One of the projects we've built on top of it is a static compiler for Caffe model files. This allows you to execute Caffe models _without_ a runtime dependency on Caffe libraries. Thus you can target OSes and CPUs not supported by mainline Caffe. If you have commercial interest in this capability please reach out to me.
One of the reasons I opted against Halide myself was the feeling that for this domain there ought to be enough information available to the compiler to intelligently pick tiling and vectorization parameters. For example, using Polly . However in practice, manual tiling and vectorization is hard to beat.
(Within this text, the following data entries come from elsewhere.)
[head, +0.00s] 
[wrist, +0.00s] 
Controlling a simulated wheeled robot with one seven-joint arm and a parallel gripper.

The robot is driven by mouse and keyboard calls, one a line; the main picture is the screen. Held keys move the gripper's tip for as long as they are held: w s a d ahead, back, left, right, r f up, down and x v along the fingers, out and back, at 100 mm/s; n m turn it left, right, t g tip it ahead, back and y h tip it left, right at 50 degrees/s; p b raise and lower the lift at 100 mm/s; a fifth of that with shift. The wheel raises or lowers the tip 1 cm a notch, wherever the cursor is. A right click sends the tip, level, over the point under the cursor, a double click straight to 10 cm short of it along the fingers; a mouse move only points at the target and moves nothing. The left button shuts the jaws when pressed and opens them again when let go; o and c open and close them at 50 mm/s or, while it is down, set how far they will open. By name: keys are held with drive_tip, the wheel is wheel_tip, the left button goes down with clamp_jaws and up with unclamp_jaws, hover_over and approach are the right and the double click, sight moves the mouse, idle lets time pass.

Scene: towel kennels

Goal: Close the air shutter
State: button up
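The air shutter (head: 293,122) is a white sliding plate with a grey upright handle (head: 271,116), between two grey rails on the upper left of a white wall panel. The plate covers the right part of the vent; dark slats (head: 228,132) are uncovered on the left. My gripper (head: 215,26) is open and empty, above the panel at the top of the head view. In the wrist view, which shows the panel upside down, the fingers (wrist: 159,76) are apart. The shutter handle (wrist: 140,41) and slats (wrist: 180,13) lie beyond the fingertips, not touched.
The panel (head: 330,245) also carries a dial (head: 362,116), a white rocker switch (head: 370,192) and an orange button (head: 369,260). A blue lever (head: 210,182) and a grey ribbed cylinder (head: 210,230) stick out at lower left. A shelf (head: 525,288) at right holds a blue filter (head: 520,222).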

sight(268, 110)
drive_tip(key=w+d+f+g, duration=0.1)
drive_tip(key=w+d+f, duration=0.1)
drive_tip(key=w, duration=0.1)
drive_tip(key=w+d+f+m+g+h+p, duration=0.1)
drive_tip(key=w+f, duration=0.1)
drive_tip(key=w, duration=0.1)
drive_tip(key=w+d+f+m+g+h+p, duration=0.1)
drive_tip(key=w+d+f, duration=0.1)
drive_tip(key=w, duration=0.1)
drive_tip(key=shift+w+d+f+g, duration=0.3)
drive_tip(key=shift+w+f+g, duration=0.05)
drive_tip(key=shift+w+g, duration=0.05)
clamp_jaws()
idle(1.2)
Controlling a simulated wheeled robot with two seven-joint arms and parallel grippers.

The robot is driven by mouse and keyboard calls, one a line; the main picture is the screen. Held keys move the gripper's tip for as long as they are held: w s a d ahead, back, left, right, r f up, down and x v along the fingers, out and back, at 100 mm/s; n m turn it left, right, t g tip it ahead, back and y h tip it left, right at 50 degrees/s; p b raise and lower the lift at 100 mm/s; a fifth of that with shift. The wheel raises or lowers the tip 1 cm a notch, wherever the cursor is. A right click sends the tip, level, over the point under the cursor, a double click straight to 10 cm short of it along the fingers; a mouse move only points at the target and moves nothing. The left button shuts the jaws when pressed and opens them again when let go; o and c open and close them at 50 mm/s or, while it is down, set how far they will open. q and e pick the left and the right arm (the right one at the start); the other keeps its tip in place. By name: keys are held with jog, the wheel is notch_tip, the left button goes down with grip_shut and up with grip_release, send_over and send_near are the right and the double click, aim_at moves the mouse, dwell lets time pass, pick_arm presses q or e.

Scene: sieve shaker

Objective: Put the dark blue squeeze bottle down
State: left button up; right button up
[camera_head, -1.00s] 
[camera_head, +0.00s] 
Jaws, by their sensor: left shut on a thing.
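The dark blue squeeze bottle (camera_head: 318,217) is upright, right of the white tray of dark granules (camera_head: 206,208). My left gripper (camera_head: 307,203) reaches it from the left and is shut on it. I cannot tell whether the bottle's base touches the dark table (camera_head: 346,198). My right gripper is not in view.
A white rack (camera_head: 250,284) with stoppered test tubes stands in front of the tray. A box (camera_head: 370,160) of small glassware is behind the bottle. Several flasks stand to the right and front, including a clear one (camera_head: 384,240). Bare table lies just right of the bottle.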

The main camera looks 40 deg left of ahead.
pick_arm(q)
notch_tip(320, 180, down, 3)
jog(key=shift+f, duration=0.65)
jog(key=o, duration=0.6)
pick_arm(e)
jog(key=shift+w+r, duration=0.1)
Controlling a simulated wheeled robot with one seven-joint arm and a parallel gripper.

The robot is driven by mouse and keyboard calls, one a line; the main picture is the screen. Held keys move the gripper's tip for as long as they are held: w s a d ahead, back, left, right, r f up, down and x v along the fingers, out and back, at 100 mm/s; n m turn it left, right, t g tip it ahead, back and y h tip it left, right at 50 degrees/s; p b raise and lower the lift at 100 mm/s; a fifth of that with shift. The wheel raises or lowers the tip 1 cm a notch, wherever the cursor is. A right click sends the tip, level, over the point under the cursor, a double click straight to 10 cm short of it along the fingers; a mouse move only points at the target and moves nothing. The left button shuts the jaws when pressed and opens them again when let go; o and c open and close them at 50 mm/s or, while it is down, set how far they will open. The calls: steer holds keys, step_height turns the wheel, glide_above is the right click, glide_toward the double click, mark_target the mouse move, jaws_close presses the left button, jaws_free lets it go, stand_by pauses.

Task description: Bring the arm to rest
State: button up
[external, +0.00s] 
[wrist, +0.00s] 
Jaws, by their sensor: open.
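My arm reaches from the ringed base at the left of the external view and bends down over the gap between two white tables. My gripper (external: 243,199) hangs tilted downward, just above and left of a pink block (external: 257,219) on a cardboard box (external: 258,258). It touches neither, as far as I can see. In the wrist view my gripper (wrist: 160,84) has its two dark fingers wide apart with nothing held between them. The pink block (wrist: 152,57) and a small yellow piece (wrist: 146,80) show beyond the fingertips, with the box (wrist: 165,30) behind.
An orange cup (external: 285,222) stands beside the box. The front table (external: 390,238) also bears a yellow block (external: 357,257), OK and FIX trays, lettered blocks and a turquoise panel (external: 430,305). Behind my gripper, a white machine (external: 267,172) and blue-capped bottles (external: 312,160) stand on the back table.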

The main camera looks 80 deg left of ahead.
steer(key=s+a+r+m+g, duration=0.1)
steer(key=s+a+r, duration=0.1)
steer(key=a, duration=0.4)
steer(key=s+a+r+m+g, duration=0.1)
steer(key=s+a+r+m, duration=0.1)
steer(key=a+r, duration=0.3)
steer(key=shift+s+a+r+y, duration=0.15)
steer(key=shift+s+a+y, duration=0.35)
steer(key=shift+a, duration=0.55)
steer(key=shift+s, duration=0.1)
What I would love is a simple way of writing standalone functions that compile into a cross-platform LLVM file that I can call from a variety of other languages on a variety of other systems. In particular, if I train a recurrent network on text data for a chat bot, I want to be able to use that LLVM file + model in a game I release for the PC and for Android without worrying about the NDK/gcc/clang/Windows/OSX build nightmare. The ability to easily and quickly define a model in TensorFlow, write a Python function that takes an array of data, and spits out an array of data would be incredible and would mean that all the work I'm doing for a native Rust library is unneeded.
Admittedly, with Bazel I could create a C++ wrapper for the function which loads the library. It's just... that produces a 150mb shared library with all the dependencies and it's also a pain in the ass.
Isn't this essentially what TensorFlow does internally, except it inserts CUDA primitives at the right positions...
"We also have a number of concrete directions to improve
the performance of TensorFlow. One such direction
is our initial work on a just-in-time compiler that
can take a subgraph of a TensorFlow execution, perhaps
with some runtime profiling information about the typical
sizes and shapes of tensors, and can generate an optimized
routine for this subgraph. This compiler will understand
the semantics of perform a number of optimizations
such as loop fusion, blocking and tiling for locality,
specialization for particular shapes and sizes, etc."
E.g. I have data, TensorFlow model anybody can bid who can do quickly the cheapest compute power. E.g. EC2 spot, Google Cloud preemptive or some NVIDIA CUDA spare computer.
In practice, what numba does is turn the python code into llvm types, and then compile those with LLVM. What the OP is doing is turning tensorflow dags into llvm types, and then compiling those with LLVM. You can look at numba and the OP's project both as front ends to LLVM.
llvmlite is an Python interface to LLVM
So, JIT compilation for TensorFlow graphs would need llvmlite as TensorFlow graphs aren't Python.